§ **TO DO**
Make an exact transcription of the material, leaving out all images.

☆ ☆ ☆ ☆ ☆

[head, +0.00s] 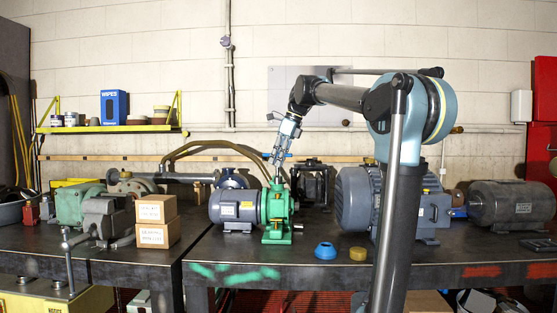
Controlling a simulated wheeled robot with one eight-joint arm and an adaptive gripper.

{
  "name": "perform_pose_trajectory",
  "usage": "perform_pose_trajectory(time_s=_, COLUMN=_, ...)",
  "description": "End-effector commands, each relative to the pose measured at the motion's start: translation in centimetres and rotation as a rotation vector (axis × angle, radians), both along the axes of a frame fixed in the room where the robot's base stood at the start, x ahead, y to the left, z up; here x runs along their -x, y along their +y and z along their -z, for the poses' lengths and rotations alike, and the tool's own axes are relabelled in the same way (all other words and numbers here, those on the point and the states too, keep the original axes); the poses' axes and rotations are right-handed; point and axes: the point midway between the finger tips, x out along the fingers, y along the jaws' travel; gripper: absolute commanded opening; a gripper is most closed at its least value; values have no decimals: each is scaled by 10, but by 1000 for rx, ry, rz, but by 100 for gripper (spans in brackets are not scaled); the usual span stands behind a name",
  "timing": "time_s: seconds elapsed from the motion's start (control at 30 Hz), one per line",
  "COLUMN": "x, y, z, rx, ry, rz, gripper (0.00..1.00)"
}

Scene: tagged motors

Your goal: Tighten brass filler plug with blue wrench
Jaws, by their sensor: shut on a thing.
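My gripper (278,157) points down above a green gear unit (277,228), which is joined to a dark blue-grey motor (234,209) on the bench. The gripper is shut on a thing. Small blue parts show at its fingers, which fit the blue wrench (288,155), but the wrench's full shape is too small to tell. The wrench's lower end is close over the top of the green unit. I cannot make out the brass filler plug there, and I cannot tell whether the wrench touches it.
A blue cup-like piece (325,251) and a small yellow-brown piece (358,254) lie on the bench (290,262) to the right. A big blue-grey motor (356,198) stands behind my arm. Two cardboard boxes (155,222) are stacked at left. Hoses curve behind the gripper.

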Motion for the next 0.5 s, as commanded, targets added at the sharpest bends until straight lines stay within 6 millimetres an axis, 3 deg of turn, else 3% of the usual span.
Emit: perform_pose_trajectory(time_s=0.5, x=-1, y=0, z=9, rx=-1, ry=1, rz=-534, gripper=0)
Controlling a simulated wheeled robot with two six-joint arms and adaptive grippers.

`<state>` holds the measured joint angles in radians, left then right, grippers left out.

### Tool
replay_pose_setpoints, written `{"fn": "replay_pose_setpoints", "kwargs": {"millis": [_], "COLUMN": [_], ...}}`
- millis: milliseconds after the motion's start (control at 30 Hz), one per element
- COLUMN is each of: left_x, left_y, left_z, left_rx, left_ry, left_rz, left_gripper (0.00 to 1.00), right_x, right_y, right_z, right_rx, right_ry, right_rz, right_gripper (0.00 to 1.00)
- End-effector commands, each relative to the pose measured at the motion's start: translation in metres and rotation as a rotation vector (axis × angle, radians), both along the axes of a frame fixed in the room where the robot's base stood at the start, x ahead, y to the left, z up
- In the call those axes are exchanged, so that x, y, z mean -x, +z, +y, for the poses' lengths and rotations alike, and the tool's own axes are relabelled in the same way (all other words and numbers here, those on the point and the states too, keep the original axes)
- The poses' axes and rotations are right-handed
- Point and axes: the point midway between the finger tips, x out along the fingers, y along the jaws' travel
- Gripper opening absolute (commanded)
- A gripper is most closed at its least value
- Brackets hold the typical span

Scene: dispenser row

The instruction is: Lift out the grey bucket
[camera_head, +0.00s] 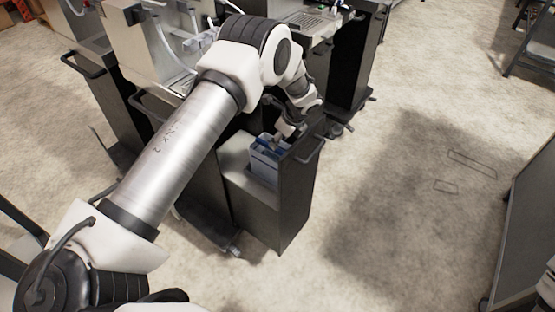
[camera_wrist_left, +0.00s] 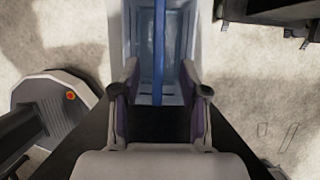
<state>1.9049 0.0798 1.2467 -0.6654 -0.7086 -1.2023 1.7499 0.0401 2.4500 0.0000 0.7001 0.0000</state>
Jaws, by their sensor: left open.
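A pale grey-blue bucket (camera_head: 264,168) sits in the open top of a dark pull-out cabinet. In the left wrist view the bucket (camera_wrist_left: 177,32) shows as a light-walled box with a blue bar running lengthwise through its middle. My left gripper (camera_head: 284,140) is over the bucket's far end, and its arm partly hides the area. In the left wrist view my left gripper (camera_wrist_left: 160,78) is open, with one finger on each side of the blue bar. I cannot tell whether the fingers touch the bucket. My right gripper is not in view.
The dark cabinet (camera_head: 264,215) stands pulled out from a row of dark units with machines on top. Another dark unit (camera_head: 355,65) stands behind it. Concrete floor (camera_head: 410,190) is free to the right. A grey panel (camera_head: 530,220) stands at the right edge.

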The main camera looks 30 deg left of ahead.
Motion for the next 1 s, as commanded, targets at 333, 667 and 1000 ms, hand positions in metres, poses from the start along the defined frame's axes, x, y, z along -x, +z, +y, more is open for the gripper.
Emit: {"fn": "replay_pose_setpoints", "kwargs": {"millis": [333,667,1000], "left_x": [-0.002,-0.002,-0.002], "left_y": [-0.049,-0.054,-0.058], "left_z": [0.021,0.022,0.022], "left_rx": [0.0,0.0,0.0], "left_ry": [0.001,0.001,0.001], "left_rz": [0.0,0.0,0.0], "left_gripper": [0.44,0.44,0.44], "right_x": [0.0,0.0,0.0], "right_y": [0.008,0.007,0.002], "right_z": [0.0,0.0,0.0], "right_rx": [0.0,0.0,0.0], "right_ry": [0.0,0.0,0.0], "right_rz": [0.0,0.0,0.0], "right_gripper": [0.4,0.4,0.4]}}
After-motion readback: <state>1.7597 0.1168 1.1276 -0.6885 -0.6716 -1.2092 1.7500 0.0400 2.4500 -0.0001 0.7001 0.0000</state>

☆ ☆ ☆ ☆ ☆

§ **ANSWER TO THE TASK**
[head, +0.00s] 
Controlling a simulated wheeled robot with one eight-joint arm and an adaptive gripper.

{
  "name": "perform_pose_trajectory",
  "usage": "perform_pose_trajectory(time_s=_, COLUMN=_, ...)",
  "description": "End-effector commands, each relative to the pose measured at the motion's start: translation in centimetres and rotation as a rotation vector (axis × angle, radians), both along the axes of a frame fixed in the room where the robot's base stood at the start, x ahead, y to the left, z up; here x runs along their -x, y along their +y and z along their -z, for the poses' lengths and rotations alike, and the tool's own axes are relabelled in the same way (all other words and numbers here, those on the point and the states too, keep the original axes); the poses' axes and rotations are right-handed; point and axes: the point midway between the finger tips, x out along the fingers, y along the jaws' travel; gripper: absolute commanded opening; a gripper is most closed at its least value; values have no decimals: each is scaled by 10, but by 1000 for rx, ry, rz, but by 100 for gripper (spans in brackets are not scaled); the usual span stands behind a name",
  "timing": "time_s: seconds elapsed from the motion's start (control at 30 Hz), one per line",
  "COLUMN": "x, y, z, rx, ry, rz, gripper (0.00..1.00)"
}

Scene: tagged motors

Your goal: Tighten brass filler plug with blue wrench
Jaws, by their sensor: shut on a thing.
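My gripper (278,157) points down above a green gear unit (277,228), which is joined to a dark blue-grey motor (234,209) on the bench. The gripper is shut on a thing. Small blue parts show at its fingers, which fit the blue wrench (288,155), but the wrench's full shape is too small to tell. The wrench's lower end is close over the top of the green unit. I cannot make out the brass filler plug there, and I cannot tell whether the wrench touches it.
A blue cup-like piece (325,251) and a small yellow-brown piece (358,254) lie on the bench (290,262) to the right. A big blue-grey motor (356,198) stands behind my arm. Two cardboard boxes (155,222) are stacked at left. Hoses curve behind the gripper.

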Motion for the next 0.5 s, as commanded, targets added at the sharpest bends until straight lines stay within 6 millimetres an axis, 3 deg of turn, else 3% of the usual span.
Emit: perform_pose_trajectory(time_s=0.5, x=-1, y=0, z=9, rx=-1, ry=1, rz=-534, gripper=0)
Controlling a simulated wheeled robot with two six-joint arms and adaptive grippers.

`<state>` holds the measured joint angles in radians, left then right, grippers left out.

### Tool
replay_pose_setpoints, written `{"fn": "replay_pose_setpoints", "kwargs": {"millis": [_], "COLUMN": [_], ...}}`
- millis: milliseconds after the motion's start (control at 30 Hz), one per element
- COLUMN is each of: left_x, left_y, left_z, left_rx, left_ry, left_rz, left_gripper (0.00 to 1.00), right_x, right_y, right_z, right_rx, right_ry, right_rz, right_gripper (0.00 to 1.00)
- End-effector commands, each relative to the pose measured at the motion's start: translation in metres and rotation as a rotation vector (axis × angle, radians), both along the axes of a frame fixed in the room where the robot's base stood at the start, x ahead, y to the left, z up
- In the call those axes are exchanged, so that x, y, z mean -x, +z, +y, for the poses' lengths and rotations alike, and the tool's own axes are relabelled in the same way (all other words and numbers here, those on the point and the states too, keep the original axes)
- The poses' axes and rotations are right-handed
- Point and axes: the point midway between the finger tips, x out along the fingers, y along the jaws' travel
- Gripper opening absolute (commanded)
- A gripper is most closed at its least value
- Brackets hold the typical span

Scene: dispenser row

The instruction is: Lift out the grey bucket
[camera_head, +0.00s] 
[camera_wrist_left, +0.00s] 
<state>1.9049 0.0798 1.2467 -0.6654 -0.7086 -1.2023 1.7499 0.0401 2.4500 0.0000 0.7001 0.0000</state>
Jaws, by their sensor: left open.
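A pale grey-blue bucket (camera_head: 264,168) sits in the open top of a dark pull-out cabinet. In the left wrist view the bucket (camera_wrist_left: 177,32) shows as a light-walled box with a blue bar running lengthwise through its middle. My left gripper (camera_head: 284,140) is over the bucket's far end, and its arm partly hides the area. In the left wrist view my left gripper (camera_wrist_left: 160,78) is open, with one finger on each side of the blue bar. I cannot tell whether the fingers touch the bucket. My right gripper is not in view.
The dark cabinet (camera_head: 264,215) stands pulled out from a row of dark units with machines on top. Another dark unit (camera_head: 355,65) stands behind it. Concrete floor (camera_head: 410,190) is free to the right. A grey panel (camera_head: 530,220) stands at the right edge.

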The main camera looks 30 deg left of ahead.
Motion for the next 1 s, as commanded, targets at 333, 667 and 1000 ms, hand positions in metres, poses from the start along the defined frame's axes, x, y, z along -x, +z, +y, more is open for the gripper.
Emit: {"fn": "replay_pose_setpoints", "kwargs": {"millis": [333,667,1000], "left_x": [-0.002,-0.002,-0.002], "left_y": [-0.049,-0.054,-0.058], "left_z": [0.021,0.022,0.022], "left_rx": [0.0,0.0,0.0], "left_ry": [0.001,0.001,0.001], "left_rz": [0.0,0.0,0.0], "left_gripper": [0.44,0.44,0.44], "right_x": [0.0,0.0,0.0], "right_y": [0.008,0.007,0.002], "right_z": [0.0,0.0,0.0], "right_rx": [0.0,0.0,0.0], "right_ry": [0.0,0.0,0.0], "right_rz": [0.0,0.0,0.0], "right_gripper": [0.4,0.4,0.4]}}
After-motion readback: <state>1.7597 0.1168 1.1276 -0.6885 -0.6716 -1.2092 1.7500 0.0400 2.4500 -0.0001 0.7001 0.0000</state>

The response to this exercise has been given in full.